On the global stage, there are numerous existential risks associated with AI. Autonomous lethal weapons are a critical concern as multilateral agreements to ban such weapons have failed. Tensions with major AI-producing nations such as China are escalating, with no roadmap for getting to common ground as both the United States and China have declared their aspirations to become the world’s AI leader. A recent seven-hour meeting between top officials of the two countries in Geneva advertised as a dialogue on managing AI risks reportedly ended with no concrete agreements or follow-up meetings scheduled.
In parallel, the atmosphere has only become more tense with U.S. tariffs on Chinese imports and restrictions on the export of high-end chips to China. The Commerce Department is considering further restrictions on exporting proprietary AI models to China. Meanwhile, Beijing and Moscow are discussing a strategic partnership on various issues, including technology, while the Chinese embassy in Washington has accused the United States of “economic coercion and unilateral bullying.” If mishandled, these tensions can escalate.
Harris’s campaign can distinguish her candidacy with an acknowledgement of her track record and momentum on AI policy development. It must make the case for at least three sets of issues her administration would address. First: understanding AI’s impact on jobs and the resulting impact on economic inequality, and setting forth a plan to mitigate risks and protecting the most vulnerable. Second: developing a strategy for harnessing AI that addresses key kitchen-table concerns, such as accessible healthcare and education and skill-building. And third: crafting a vision for U.S. leadership in AI that advances responsible innovation, reduces geopolitical tensions, and preserves American national security interests.

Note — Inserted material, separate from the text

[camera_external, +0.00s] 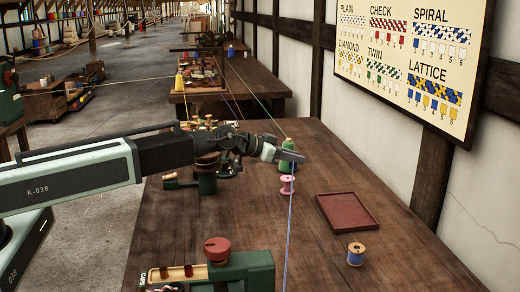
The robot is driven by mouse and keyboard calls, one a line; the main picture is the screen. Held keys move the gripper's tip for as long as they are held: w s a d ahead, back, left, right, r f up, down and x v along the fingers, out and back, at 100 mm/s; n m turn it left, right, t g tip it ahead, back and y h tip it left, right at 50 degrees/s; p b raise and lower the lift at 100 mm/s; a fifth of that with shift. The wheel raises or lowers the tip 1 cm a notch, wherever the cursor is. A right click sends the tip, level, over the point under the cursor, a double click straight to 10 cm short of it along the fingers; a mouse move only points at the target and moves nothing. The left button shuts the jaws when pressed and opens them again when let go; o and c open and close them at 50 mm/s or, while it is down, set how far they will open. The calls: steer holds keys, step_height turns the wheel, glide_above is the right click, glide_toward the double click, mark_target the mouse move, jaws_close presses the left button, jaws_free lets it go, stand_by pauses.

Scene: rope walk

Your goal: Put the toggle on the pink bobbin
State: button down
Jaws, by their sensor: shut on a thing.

Going from czar to president is unusual and comes with unusual challenges. Czars are usually not formally appointed as such—Harris was never officially designated AI czar despite the clear czar-like nature of her involvement—but can work to bring multiple parties together, often doing so outside public view. Then-Special Presidential Envoy for Climate John Kerry, for example, played a key role as de facto climate czarin increasing cooperation on that issue with China without much fanfare.
In other instances, and when they are brought in during an acute crisis, czars come with enormous expectations: The city of Boston awaits a rat czar, and residents want to see quick results. Czars do not have executive powers but have the respect of many, which is the calling card that allows them to convene parties with differing agendas. Presidents enjoy none of these luxuries. They own the problems they take on and they do so in public view.
There’s no escaping the reality that we are—and this election is being held—firmly in the age of AI. It is important that Harris’s team conveys the significance of AI to people’s lives and lets voters know how Harris would build on her unique track record. American voters have a choice to make for the nation’s next president this November, and on this one critical issue at least one of the candidates has a running start.